Given exercise:
Make an exact copy of all the material below, apart from the pictures.

Rows:
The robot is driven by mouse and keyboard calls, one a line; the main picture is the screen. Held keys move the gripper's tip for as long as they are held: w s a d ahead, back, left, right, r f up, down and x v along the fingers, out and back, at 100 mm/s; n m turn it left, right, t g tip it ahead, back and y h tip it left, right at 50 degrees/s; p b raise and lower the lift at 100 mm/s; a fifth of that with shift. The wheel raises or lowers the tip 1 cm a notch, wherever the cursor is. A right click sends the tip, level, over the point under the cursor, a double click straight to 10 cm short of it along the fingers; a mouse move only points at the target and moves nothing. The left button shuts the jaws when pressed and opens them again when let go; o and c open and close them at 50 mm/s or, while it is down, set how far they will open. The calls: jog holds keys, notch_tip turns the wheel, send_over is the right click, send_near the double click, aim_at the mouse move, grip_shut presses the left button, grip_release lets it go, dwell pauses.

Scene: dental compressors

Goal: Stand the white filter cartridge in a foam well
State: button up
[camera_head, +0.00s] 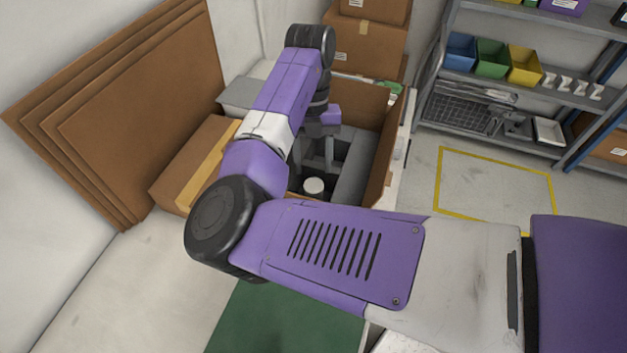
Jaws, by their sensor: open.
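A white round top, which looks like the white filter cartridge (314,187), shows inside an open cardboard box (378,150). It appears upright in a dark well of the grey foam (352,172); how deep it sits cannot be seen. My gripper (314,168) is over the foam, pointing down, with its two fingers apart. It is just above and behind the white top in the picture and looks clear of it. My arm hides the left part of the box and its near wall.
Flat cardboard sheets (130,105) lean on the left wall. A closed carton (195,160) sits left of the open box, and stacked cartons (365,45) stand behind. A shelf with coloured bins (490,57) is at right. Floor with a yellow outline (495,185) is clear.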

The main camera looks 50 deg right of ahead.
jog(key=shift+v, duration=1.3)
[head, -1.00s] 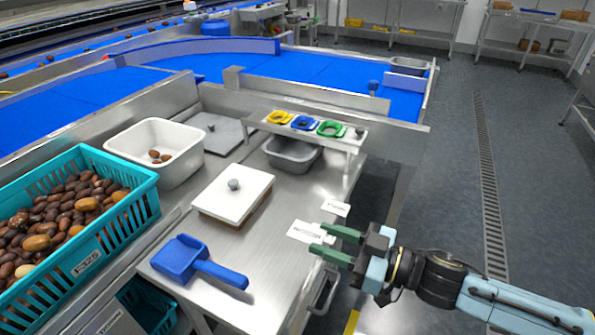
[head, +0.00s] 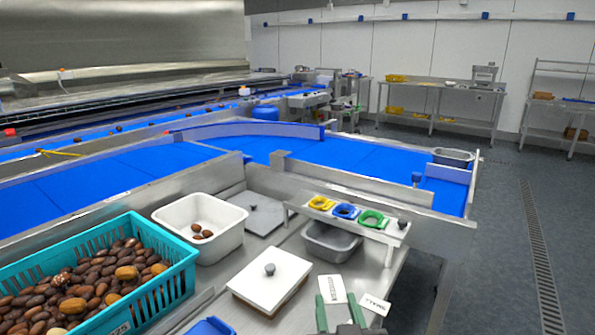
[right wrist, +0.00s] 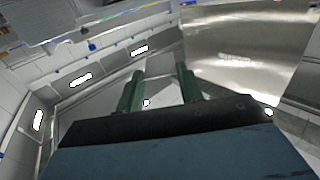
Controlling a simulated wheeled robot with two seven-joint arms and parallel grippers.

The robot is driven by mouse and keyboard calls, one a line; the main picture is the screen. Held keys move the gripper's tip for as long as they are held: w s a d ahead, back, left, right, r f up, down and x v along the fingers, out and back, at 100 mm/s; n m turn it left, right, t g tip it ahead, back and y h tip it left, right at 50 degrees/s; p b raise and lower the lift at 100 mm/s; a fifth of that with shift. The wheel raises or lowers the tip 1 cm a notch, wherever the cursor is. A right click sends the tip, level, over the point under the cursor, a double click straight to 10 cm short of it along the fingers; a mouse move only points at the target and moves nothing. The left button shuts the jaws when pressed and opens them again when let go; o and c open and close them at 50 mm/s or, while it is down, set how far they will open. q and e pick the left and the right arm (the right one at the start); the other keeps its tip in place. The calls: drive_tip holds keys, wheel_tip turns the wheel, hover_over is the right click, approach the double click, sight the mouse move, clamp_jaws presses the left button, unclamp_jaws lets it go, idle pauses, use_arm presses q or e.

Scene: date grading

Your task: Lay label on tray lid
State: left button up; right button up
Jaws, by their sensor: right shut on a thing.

Full answer:
The robot is driven by mouse and keyboard calls, one a line; the main picture is the screen. Held keys move the gripper's tip for as long as they are held: w s a d ahead, back, left, right, r f up, down and x v along the fingers, out and back, at 100 mm/s; n m turn it left, right, t g tip it ahead, back and y h tip it left, right at 50 degrees/s; p b raise and lower the lift at 100 mm/s; a fifth of that with shift. The wheel raises or lowers the tip 1 cm a notch, wherever the cursor is. A right click sends the tip, level, over the point under the cursor, a double click straight to 10 cm short of it along the fingers; a mouse move only points at the target and moves nothing. The left button shuts the jaws when pressed and opens them again when let go; o and c open and close them at 50 mm/s or, while it is down, set how far they will open. The calls: jog holds keys, notch_tip turns the wheel, send_over is the right click, send_near the double click, aim_at the mouse move, grip_shut presses the left button, grip_release lets it go, dwell pauses.

Scene: dental compressors

Goal: Stand the white filter cartridge in a foam well
State: button up
[camera_head, +0.00s] 
Jaws, by their sensor: open.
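A white round top, which looks like the white filter cartridge (314,187), shows inside an open cardboard box (378,150). It appears upright in a dark well of the grey foam (352,172); how deep it sits cannot be seen. My gripper (314,168) is over the foam, pointing down, with its two fingers apart. It is just above and behind the white top in the picture and looks clear of it. My arm hides the left part of the box and its near wall.
Flat cardboard sheets (130,105) lean on the left wall. A closed carton (195,160) sits left of the open box, and stacked cartons (365,45) stand behind. A shelf with coloured bins (490,57) is at right. Floor with a yellow outline (495,185) is clear.

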The main camera looks 50 deg right of ahead.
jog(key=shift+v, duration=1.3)
[head, -1.00s] 
[head, +0.00s] 
[right wrist, +0.00s] 
Controlling a simulated wheeled robot with two seven-joint arms and parallel grippers.

The robot is driven by mouse and keyboard calls, one a line; the main picture is the screen. Held keys move the gripper's tip for as long as they are held: w s a d ahead, back, left, right, r f up, down and x v along the fingers, out and back, at 100 mm/s; n m turn it left, right, t g tip it ahead, back and y h tip it left, right at 50 degrees/s; p b raise and lower the lift at 100 mm/s; a fifth of that with shift. The wheel raises or lowers the tip 1 cm a notch, wherever the cursor is. A right click sends the tip, level, over the point under the cursor, a double click straight to 10 cm short of it along the fingers; a mouse move only points at the target and moves nothing. The left button shuts the jaws when pressed and opens them again when let go; o and c open and close them at 50 mm/s or, while it is down, set how far they will open. q and e pick the left and the right arm (the right one at the start); the other keeps its tip in place. The calls: drive_tip holds keys, wheel_tip turns the wheel, hover_over is the right click, approach the double click, sight the mouse move, clamp_jaws presses the left button, unclamp_jaws lets it go, idle pauses, use_arm presses q or e.

Scene: date grading

Your task: Lay label on tray lid
State: left button up; right button up
Jaws, by their sensor: right shut on a thing.

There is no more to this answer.